Find all lines in the listing that include the word "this", then copy them.
################
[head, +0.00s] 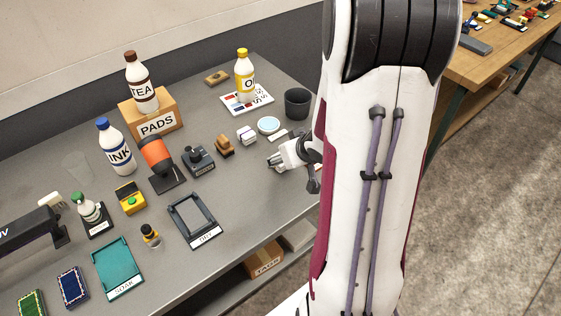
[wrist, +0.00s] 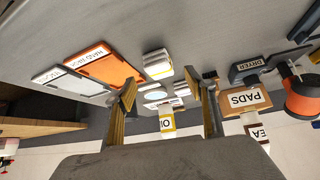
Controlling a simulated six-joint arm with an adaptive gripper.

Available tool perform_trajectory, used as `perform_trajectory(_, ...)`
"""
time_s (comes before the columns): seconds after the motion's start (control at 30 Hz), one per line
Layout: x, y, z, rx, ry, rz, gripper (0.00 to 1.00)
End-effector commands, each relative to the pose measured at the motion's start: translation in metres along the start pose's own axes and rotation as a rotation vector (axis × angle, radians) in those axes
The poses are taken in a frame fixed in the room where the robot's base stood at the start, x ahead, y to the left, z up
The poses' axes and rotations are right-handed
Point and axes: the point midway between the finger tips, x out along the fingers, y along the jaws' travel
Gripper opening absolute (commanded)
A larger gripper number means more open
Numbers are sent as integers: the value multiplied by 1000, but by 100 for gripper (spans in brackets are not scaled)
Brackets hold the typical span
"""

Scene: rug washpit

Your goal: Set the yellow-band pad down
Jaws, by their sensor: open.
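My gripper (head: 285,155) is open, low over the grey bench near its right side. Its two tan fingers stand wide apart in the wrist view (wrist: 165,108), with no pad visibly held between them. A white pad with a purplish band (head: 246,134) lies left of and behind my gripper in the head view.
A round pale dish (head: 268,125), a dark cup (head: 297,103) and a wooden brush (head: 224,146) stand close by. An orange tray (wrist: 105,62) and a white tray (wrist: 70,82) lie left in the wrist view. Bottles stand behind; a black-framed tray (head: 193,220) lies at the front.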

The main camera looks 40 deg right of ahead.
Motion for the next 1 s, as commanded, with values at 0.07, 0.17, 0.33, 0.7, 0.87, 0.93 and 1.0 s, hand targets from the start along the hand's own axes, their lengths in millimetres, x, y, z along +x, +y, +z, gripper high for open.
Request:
################
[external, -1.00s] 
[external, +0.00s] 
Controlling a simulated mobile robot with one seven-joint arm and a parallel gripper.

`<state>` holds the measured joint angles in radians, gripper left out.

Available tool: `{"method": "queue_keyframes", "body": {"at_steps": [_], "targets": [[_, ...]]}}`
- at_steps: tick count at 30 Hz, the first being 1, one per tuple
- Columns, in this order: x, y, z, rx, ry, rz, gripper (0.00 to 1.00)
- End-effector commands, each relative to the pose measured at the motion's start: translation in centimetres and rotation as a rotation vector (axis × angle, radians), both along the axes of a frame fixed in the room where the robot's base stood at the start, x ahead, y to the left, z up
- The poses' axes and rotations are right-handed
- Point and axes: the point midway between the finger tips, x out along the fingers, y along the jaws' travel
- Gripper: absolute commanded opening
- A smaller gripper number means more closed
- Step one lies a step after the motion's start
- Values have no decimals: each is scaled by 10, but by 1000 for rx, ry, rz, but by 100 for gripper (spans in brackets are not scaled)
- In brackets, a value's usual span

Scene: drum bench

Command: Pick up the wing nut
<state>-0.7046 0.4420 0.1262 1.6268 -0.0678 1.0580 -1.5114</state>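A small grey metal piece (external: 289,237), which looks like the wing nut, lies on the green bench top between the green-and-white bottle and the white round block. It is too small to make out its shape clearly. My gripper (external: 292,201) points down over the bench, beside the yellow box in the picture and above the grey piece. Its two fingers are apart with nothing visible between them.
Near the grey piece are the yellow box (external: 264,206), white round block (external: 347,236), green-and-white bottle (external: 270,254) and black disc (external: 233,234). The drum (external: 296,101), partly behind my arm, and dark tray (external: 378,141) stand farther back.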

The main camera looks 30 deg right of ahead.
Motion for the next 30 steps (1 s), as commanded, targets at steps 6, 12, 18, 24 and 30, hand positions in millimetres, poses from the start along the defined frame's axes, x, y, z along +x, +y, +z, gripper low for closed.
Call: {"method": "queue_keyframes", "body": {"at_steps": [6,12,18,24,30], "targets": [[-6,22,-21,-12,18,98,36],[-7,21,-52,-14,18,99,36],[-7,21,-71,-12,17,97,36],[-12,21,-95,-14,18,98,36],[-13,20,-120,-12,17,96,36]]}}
################
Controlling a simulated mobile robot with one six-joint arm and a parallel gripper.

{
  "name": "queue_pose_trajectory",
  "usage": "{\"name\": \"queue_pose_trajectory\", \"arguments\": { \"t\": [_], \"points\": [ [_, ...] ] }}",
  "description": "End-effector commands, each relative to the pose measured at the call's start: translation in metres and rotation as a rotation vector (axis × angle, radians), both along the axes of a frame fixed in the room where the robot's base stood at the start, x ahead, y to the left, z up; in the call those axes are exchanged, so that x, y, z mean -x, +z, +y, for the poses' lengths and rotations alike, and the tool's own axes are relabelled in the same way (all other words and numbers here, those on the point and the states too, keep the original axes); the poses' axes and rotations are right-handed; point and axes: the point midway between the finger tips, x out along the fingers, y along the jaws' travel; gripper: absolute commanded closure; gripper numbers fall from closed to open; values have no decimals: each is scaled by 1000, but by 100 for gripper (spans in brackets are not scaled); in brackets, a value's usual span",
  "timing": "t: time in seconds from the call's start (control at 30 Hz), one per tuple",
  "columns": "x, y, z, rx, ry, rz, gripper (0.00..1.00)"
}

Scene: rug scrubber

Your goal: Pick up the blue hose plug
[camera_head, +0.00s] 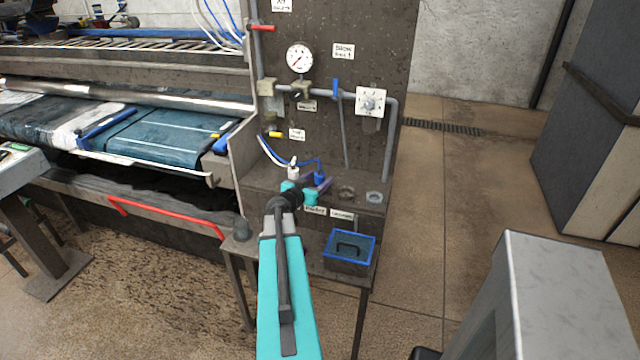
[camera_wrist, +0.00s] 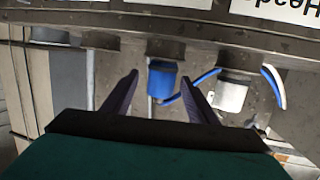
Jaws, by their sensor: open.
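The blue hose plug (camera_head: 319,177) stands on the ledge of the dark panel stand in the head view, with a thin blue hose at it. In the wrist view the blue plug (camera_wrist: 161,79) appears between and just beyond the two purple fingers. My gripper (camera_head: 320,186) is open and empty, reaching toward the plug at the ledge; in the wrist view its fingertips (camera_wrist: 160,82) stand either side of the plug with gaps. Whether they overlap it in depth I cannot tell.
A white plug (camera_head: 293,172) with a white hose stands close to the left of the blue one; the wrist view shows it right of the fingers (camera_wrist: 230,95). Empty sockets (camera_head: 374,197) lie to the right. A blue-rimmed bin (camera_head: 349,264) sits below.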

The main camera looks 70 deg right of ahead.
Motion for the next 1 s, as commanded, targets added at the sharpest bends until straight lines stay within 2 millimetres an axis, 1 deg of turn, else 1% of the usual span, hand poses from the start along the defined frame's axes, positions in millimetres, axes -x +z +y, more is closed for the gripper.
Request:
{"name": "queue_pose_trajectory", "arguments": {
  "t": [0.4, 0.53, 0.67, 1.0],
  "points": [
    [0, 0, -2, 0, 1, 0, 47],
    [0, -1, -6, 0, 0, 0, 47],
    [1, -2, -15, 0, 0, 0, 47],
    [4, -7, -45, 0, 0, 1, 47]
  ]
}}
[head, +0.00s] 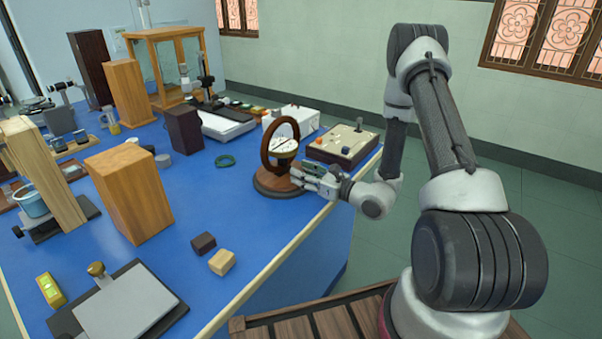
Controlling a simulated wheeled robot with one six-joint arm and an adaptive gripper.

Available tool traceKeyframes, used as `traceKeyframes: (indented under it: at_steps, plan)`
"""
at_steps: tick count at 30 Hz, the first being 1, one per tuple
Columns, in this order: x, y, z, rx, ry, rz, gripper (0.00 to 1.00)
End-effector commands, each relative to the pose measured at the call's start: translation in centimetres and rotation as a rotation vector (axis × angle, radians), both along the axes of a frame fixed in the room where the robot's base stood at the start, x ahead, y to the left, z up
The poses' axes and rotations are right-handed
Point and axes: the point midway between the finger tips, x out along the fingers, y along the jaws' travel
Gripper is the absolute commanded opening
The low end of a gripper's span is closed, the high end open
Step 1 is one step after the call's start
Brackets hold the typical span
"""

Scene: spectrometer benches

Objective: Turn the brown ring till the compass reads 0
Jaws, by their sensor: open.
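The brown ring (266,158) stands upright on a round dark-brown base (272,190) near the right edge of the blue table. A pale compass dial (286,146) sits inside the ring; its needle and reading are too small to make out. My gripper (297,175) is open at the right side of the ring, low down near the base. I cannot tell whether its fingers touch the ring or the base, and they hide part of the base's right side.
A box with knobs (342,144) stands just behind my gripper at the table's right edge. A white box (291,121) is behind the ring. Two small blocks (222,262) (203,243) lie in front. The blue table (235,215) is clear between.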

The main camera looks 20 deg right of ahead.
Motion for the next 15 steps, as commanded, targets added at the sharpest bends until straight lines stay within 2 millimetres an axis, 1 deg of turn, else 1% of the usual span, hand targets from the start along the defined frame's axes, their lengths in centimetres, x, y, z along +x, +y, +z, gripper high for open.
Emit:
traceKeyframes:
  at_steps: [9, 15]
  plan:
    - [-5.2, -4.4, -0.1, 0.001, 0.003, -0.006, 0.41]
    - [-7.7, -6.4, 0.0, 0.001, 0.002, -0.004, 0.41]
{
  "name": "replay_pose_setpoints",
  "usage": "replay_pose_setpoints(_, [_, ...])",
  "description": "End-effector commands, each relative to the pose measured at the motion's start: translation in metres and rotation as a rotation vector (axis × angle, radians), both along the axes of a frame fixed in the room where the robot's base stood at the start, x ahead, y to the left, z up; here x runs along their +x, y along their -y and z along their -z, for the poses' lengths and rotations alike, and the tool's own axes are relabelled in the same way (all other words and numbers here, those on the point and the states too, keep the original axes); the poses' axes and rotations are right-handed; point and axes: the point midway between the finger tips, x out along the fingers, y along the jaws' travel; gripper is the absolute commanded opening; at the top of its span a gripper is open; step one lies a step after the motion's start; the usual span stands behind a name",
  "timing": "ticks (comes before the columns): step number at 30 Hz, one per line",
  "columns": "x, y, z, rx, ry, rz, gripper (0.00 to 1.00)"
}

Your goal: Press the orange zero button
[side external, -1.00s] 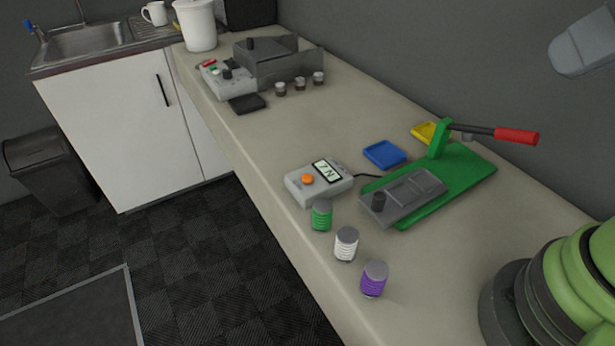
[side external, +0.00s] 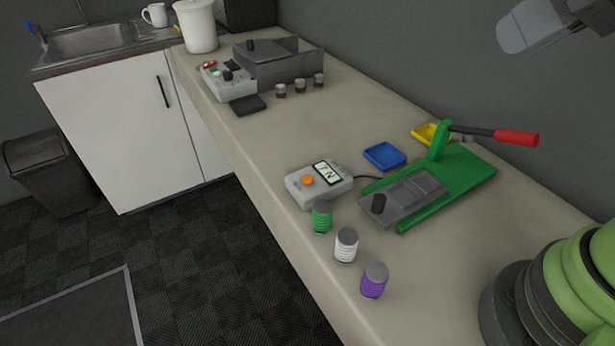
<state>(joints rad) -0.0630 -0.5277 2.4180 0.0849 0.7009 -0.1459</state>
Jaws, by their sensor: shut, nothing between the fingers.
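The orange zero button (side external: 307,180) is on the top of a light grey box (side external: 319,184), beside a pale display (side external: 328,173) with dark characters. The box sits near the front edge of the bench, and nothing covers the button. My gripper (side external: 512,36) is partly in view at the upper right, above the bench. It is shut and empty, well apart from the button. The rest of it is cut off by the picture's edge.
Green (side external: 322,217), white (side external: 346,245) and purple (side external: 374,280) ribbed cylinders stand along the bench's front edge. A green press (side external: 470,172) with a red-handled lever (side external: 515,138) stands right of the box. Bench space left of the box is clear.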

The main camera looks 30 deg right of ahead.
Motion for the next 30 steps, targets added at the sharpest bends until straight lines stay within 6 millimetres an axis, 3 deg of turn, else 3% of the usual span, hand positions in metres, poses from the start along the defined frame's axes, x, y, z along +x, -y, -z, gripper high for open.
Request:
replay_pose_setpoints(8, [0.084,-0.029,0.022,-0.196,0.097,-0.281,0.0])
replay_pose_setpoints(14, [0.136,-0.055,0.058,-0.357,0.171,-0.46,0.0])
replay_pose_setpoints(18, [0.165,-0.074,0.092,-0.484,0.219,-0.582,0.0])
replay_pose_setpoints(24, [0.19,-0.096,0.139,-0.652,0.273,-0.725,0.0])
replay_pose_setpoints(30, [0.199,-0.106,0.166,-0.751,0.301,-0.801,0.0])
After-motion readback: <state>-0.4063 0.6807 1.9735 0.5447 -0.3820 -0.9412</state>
################
Result below:
- Columns, in this order: x, y, z, rx, ry, rz, gripper (0.00 to 1.00)
Columns, in this order: x, y, z, rx, ry, rz, gripper (0.00 to 1.00)

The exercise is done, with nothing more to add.